Here is what I loved about The Countess Conspiracy:

(1) Violet. Holy cow, do I love Violet. In general, I think Courtney Milan’s heroines are the shit. (What I like: she never does that thing where the heroine is the exception to all other women – where the hero falls in love with the heroine because she’s strong and independent and just like one of the guys, i.e., not like all those other girls, who are mostly frivolous and boring and suck. I think, based on Violet’s membership in The Brothers Sinister, that this would have been an easy trap to fall into in this novel, and I love that Milan deftly avoids this here, there, and everywhere, IMO.) Additionally, I am always happy to read books about lady scientists, and loved Violet’s single-minded focus on her work (the scenes where Sebastian jokes about building her a robot who will remind her when to eat? Augh, so good).

(2) Consent. And again, this is why Courtney Milan is pretty much one of my favorite writers of all time. The amount of time that characters in The Countess Conspiracy spend actively thinking and talking about consent is, um, just wonderful. Because Violet’s sexual history includes some serious trauma, Sebastian and Violet are in constant communication over what Violet is comfortable with or not. I love the scene where Violet – after admitting to Sebastian that she desires him and articulating why she has feels about that desire – confronts Sebastian about why he’s failed to even attempt to kiss her. Sebastian responds:

“I don’t want to make you feel worthless. I don’t want you to think that the only thing that matters is my lust. When I told you that I loved you, Violet, what on earth did you think that I meant?”

In addition to great conversations about consent – which is sexy – I also really like that, given Violet’s particular reservations about penetrative sex, Sebastian is like, “Great!

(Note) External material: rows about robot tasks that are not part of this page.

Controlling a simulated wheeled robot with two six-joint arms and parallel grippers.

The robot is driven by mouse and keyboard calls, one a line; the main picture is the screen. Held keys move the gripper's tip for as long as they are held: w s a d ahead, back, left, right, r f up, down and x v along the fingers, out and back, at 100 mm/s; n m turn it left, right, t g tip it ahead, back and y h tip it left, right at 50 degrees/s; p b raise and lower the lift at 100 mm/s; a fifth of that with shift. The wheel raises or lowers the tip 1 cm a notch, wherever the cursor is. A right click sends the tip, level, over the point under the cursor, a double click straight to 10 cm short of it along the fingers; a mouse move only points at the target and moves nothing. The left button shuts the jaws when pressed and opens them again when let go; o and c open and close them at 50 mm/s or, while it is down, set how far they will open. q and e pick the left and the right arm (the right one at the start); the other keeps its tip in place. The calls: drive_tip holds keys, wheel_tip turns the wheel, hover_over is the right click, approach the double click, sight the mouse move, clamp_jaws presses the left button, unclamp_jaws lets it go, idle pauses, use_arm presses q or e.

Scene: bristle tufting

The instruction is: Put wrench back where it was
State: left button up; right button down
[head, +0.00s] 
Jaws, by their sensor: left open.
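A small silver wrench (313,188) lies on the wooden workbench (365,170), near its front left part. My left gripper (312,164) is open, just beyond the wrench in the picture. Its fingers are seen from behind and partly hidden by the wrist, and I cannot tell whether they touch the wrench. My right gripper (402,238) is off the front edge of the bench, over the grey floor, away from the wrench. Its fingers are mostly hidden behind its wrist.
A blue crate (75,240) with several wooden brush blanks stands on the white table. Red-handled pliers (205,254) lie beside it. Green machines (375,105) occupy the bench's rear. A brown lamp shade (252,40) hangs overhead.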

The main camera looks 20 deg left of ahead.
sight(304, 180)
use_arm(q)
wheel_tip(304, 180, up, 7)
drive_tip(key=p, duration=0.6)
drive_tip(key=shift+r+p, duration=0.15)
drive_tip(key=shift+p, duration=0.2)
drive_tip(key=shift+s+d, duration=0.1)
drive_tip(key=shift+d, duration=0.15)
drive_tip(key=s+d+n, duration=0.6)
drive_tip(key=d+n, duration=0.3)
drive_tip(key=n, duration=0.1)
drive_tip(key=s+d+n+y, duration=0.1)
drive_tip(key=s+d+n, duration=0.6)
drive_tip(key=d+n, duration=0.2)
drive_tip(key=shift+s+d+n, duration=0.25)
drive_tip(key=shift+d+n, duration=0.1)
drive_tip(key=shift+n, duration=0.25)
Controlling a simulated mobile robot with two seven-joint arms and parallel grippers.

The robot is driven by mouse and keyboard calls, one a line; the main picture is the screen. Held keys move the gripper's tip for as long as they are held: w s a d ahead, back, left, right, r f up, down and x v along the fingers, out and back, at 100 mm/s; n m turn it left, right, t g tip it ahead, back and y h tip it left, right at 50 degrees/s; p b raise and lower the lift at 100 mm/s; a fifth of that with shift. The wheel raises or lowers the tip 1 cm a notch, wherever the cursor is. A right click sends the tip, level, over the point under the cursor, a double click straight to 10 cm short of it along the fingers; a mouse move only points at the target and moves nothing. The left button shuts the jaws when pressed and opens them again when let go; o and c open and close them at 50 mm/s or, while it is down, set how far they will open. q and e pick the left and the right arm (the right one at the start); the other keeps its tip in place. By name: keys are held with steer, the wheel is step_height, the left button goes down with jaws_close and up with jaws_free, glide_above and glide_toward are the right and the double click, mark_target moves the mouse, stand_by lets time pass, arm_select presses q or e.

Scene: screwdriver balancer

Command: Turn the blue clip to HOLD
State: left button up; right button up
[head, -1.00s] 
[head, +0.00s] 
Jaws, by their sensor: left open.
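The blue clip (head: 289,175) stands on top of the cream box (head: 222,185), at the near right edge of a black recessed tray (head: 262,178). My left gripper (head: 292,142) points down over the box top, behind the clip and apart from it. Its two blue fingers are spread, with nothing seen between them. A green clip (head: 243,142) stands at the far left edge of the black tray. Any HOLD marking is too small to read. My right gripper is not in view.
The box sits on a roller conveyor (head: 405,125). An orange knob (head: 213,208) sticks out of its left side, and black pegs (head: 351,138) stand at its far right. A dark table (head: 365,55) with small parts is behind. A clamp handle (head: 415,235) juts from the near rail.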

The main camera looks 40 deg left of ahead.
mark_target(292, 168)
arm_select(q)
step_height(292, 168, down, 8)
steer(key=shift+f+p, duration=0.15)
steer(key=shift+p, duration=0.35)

Well, here’s a list of other stuff we can do, you know, if you wanna, because there are lots of ways to get it on.” Except it's sexier and couched as a discussion of rake phylogeny, which is in and of itself pretty excellent! As a queer reader, I am always very pleased when penetrative sex isn’t portrayed as the be-all and end-all of any given sexual encounter.

(3) Women and science. Violet’s story opens up into discussion of what it’s like to be a brilliant scientist who just happens to be a lady in the 19th century. Refer to point one, but what I liked about The Countess Conspiracy is that Violet is brilliant, but also not exceptional – for example, Violet forms an intellectual partnership with another female scientist whose work has gone formally unrecognized. Rather than reading Violet’s novel as the story of an anomaly, The Countess Conspiracy asks us to rethink the stories we’ve been told about the history of science and to consider how we might tell new stories.

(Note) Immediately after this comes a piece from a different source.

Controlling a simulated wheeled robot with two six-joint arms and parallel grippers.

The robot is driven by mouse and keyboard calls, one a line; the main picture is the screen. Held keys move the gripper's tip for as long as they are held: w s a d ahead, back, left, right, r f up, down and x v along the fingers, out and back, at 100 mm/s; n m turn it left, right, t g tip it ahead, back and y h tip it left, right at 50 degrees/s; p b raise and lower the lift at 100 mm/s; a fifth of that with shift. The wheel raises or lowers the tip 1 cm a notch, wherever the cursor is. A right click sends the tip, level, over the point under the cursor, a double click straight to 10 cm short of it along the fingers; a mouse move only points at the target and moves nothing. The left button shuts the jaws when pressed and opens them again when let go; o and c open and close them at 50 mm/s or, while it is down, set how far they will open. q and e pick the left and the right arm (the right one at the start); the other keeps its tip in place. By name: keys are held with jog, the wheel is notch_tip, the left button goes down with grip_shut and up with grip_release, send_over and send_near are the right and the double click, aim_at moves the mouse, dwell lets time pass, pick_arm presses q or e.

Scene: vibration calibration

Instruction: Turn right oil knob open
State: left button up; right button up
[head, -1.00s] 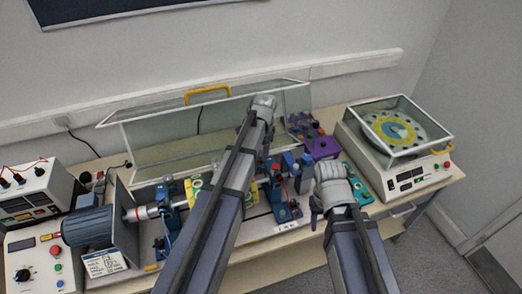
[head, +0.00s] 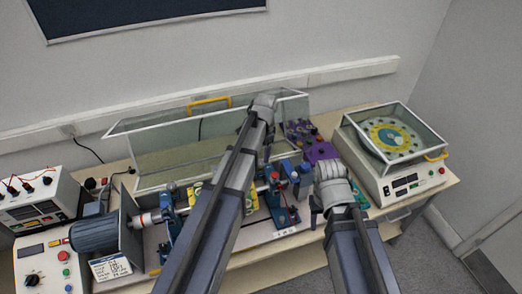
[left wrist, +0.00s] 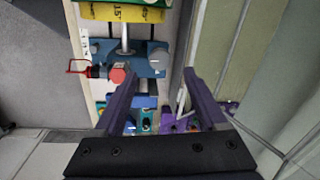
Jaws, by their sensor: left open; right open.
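A blue bearing block (head: 284,212) with red parts stands at the right end of the rig. The left wrist view shows a blue block (left wrist: 140,58) with a red hexagonal knob (left wrist: 118,75) on its left side and a grey round knob (left wrist: 158,54) near its right side. I cannot tell which is the right oil knob. My left gripper (left wrist: 156,92) is open and empty, with its fingers below this block in the picture. In the head view its arm hides part of the rig. My right gripper (head: 314,200) is over the rig's right end, its fingers mostly hidden by its wrist.
A clear guard with a yellow handle (head: 209,103) stands behind the rig. A motor (head: 95,233) and control boxes (head: 40,195) are at the left. A balance-like device with a yellow disc (head: 390,136) is at the right. A purple box (head: 320,151) lies behind my right wrist.

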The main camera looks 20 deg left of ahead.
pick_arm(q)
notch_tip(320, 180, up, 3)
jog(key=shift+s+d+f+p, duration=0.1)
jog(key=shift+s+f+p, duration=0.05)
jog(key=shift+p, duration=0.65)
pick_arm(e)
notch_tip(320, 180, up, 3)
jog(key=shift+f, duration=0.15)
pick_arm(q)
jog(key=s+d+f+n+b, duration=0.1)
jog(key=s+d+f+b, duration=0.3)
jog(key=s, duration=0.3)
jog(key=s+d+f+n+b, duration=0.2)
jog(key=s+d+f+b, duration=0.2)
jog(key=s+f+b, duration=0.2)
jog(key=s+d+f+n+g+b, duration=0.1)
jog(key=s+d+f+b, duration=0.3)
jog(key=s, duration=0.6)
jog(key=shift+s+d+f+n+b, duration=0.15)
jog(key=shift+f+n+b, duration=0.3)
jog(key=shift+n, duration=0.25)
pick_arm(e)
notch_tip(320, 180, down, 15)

Anyway. I have other thoughts and feels about this book  – there are so many moments that are funny and wonderful! Milan writes dialogue so well! – but these are the major points, I think. This book is excellent and everyone ever should read it. (It was maybe my go-to holiday gift this year.) The end.

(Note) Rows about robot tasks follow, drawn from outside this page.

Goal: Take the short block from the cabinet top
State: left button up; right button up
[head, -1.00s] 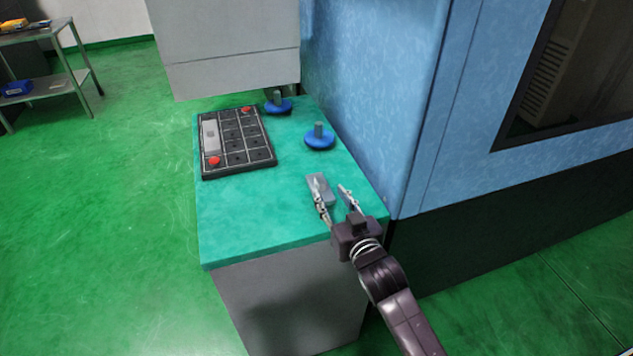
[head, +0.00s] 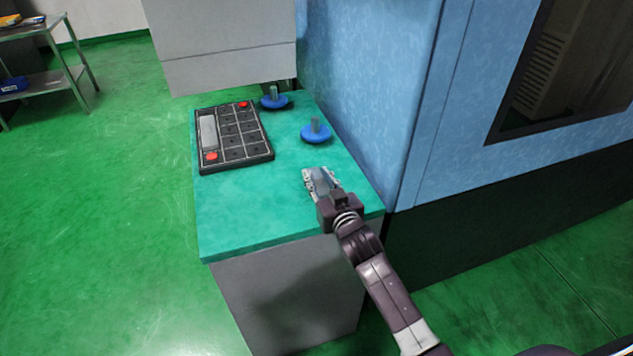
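The short block (head: 321,178) is a small grey block near the right edge of the teal cabinet top (head: 240,215). My right gripper (head: 318,174) reaches it from the lower right, with one finger on each side of the block. The fingers hide part of the block. I cannot tell whether they press on it or stand just clear of it. The block appears to rest on the top. My left gripper is not in view.
A dark keypad panel (head: 235,138) with red buttons lies at the left of the cabinet top. Two blue round pieces with grey pegs, a near one (head: 316,133) and a far one (head: 273,99), stand behind the block. A blue machine wall (head: 365,95) rises close on the right.

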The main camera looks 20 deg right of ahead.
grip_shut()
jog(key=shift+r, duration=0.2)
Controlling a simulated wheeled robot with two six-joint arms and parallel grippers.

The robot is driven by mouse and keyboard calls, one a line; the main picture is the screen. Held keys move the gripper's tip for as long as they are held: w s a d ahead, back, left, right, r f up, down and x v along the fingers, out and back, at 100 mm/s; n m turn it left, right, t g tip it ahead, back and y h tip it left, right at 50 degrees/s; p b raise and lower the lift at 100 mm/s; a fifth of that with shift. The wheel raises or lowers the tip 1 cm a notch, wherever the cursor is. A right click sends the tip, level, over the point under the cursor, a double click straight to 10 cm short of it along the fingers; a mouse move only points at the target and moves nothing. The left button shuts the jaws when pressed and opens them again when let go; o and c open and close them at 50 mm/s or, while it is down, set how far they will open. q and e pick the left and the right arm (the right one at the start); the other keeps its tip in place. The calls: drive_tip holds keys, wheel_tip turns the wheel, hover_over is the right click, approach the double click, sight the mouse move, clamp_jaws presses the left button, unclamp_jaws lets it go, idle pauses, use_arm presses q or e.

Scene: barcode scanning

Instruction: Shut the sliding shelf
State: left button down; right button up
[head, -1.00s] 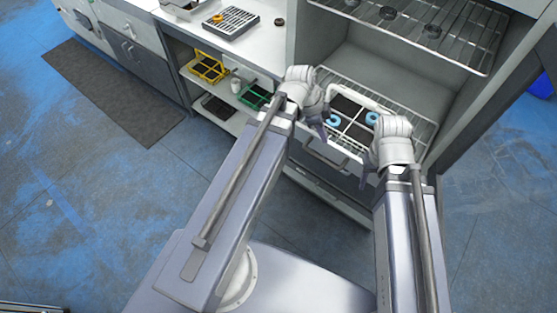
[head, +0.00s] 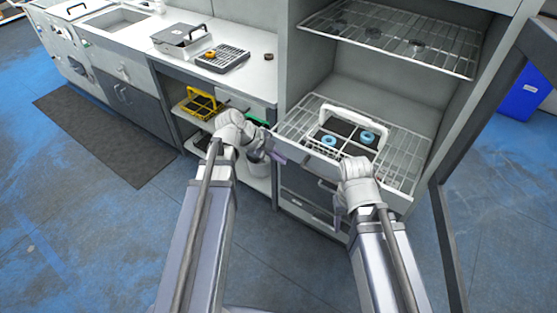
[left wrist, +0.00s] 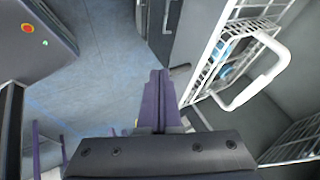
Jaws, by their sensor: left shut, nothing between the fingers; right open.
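The sliding shelf (head: 292,126) is a wire rack pulled out of the open cabinet, with a pale front edge. It carries a tray with a white handle (head: 350,115) and two blue rings (head: 328,141). The rack and the white handle (left wrist: 284,62) also show at the right of the left wrist view. My left gripper (head: 281,159) is shut and empty, by the front left part of the shelf. Its purple fingers (left wrist: 158,98) are together in the left wrist view. My right gripper (head: 337,207) is open near the shelf's front right, with its fingers mostly hidden by the wrist.
An upper wire rack (head: 400,42) with dark round items is inside the cabinet. The open cabinet door (head: 447,235) stands at the right. A counter (head: 262,73) with a grey box and rack is at the left, above a yellow rack (head: 201,105).

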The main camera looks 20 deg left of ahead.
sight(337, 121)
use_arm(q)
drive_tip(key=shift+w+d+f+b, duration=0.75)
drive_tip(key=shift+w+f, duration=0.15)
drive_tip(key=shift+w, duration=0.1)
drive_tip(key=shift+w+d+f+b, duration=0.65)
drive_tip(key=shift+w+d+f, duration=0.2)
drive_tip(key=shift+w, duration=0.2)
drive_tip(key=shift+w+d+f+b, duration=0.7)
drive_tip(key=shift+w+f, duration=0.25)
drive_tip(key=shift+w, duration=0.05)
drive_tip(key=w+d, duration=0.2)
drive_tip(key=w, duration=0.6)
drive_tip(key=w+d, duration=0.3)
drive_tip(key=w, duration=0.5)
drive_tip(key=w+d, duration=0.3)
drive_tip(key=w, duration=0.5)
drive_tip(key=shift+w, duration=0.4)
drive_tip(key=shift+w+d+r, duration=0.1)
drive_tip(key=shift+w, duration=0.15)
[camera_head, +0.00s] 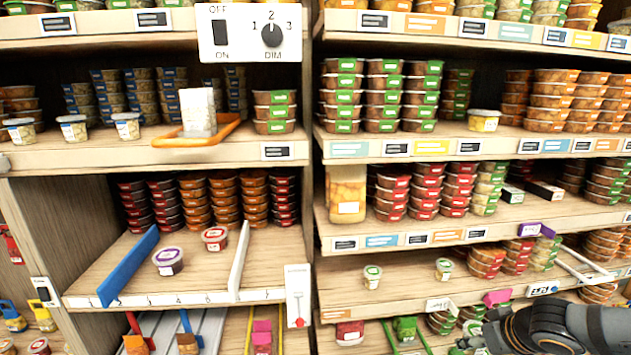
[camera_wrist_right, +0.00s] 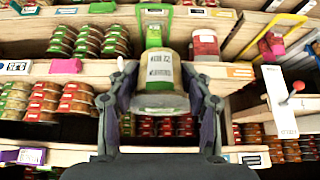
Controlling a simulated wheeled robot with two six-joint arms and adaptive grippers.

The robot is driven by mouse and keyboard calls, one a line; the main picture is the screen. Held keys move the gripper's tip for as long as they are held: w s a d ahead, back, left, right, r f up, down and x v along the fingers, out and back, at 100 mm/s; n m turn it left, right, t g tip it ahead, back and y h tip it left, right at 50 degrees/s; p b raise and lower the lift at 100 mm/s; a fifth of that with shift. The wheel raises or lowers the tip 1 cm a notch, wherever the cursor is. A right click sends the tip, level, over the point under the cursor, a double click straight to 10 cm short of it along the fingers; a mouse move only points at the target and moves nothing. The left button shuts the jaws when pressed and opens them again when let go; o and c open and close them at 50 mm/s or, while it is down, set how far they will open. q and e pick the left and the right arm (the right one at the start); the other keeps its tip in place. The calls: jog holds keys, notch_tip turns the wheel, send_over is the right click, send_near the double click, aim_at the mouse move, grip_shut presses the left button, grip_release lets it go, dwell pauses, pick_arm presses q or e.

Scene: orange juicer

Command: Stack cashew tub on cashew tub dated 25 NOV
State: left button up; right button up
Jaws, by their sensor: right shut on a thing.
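My right gripper (camera_head: 472,343) is at the bottom right of the head view, low in front of the right-hand shelves. In the right wrist view, my right gripper (camera_wrist_right: 160,105) is shut on a pale tub (camera_wrist_right: 160,75) with a whitish label. The label's print appears upside down, and I cannot read its date surely. Two small pale tubs with green on them stand apart on a right-hand shelf: a left one (camera_head: 372,274) and a right one (camera_head: 444,268). Their dates are too small to read. My left gripper is not in view.
A green pusher (camera_head: 405,328) and a red tub (camera_head: 350,333) are on the lower shelf. Stacked tubs (camera_head: 487,262) stand right of the small tubs. A lever panel (camera_head: 298,297) is to the left. The shelf between the two small tubs is clear.

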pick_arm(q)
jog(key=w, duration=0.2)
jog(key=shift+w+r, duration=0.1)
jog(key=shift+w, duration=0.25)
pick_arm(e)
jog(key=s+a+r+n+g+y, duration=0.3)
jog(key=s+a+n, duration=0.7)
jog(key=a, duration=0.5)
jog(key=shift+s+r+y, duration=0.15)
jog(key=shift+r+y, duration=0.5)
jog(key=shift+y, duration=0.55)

Thanks to NetGalley for the ARC of this book.


This book is available from Goodreads | Amazon | BN | Kobo | All Romance eBooks

Comments are Closed

  1. Amy says:

    I read this one when it came out and loved it-now I need to go back and re-read it.  Loved your review!

  2. Terrie says:

    Yes, I love Courtney Milan as well. Your review hit on so many of the things I really appreciate as well. A very big yes to the way Milan doesn’t set up an intelligent and capable heroine to contrast other women who are, by default, shallow idiots. I LOVE that about Milan. Yes to the sexual agency and clear-headedness.  I love her heroes, too, who also manage to avoid stereotypes. 

    It would be hard for me to pick a favorite but Unravelled is perhaps my favorite of her novels and A Kiss for Midwinter my favorite novella. But, really, they are all really excellent.

  3. I have so many books to read…and yet i just added this on Goodreads. And dang it’s only $3.99 on Nook.

  4. Darbi Bradley says:

    I love this review, and especially your use of the word “phylogeny.” Smart bitches indeed!

    This was my first Courtney Milan book, and I thought it was really very good if not particularly to my taste. Super angsty, even if that angst is 100% legitimate. I prefer my romance feather-light, and threats external.

    That said: Three cheers to Sebastian and Violet, and them learning to appreciate themselves and each other fully!

  5. Ginger says:

    SB Sarah once said that she would read anything CM wrote and there is a good reason for it. Once you read one Courtney Milan book, you will want to read them all. My favorite was the Heiress Effect. It is the one that made me cry. While I love all of her female characters, Jane really got under my skin. My heart ached for her. Just talking about it makes me want to read the whole series again… and maybe I will (after I finish Game of Thrones).

  6. Sarita says:

    Here here for emphasis on consent. I’m glad to know I’m not the only one who finds that sexy. Honestly, every time a heroine tells a hero ‘no, I will not date/bang/marry you because reasons’ and he’s like ‘Yes you will baby, you just don’t know it yet, and now I’m all up in your Personal Space ™ because you know you like it’ I cringe a little.

  7. DonnaMarie says:

    I find it fascinating how reviewers focus on different aspects of the book in these reviews. Both reviews have me jonesing, and I’m sitting here in waaaay too sunny Arizona (and you’d think I’d have more appreciation for sunny and 101 after this last Chicago winter) with most of this series unread on my Kindle for about six months. I have a really pathologic ability to delay gratification. Wait… that sounds…. Procrastinate, I procrastinate pathologically. So once the Dad’s new fridge is delivered and I weed the front lawn and get an estimate to fix his garage door, nothing but time until Monday when my flight leaves. Maybe it’s time for some Courtney Milan happy.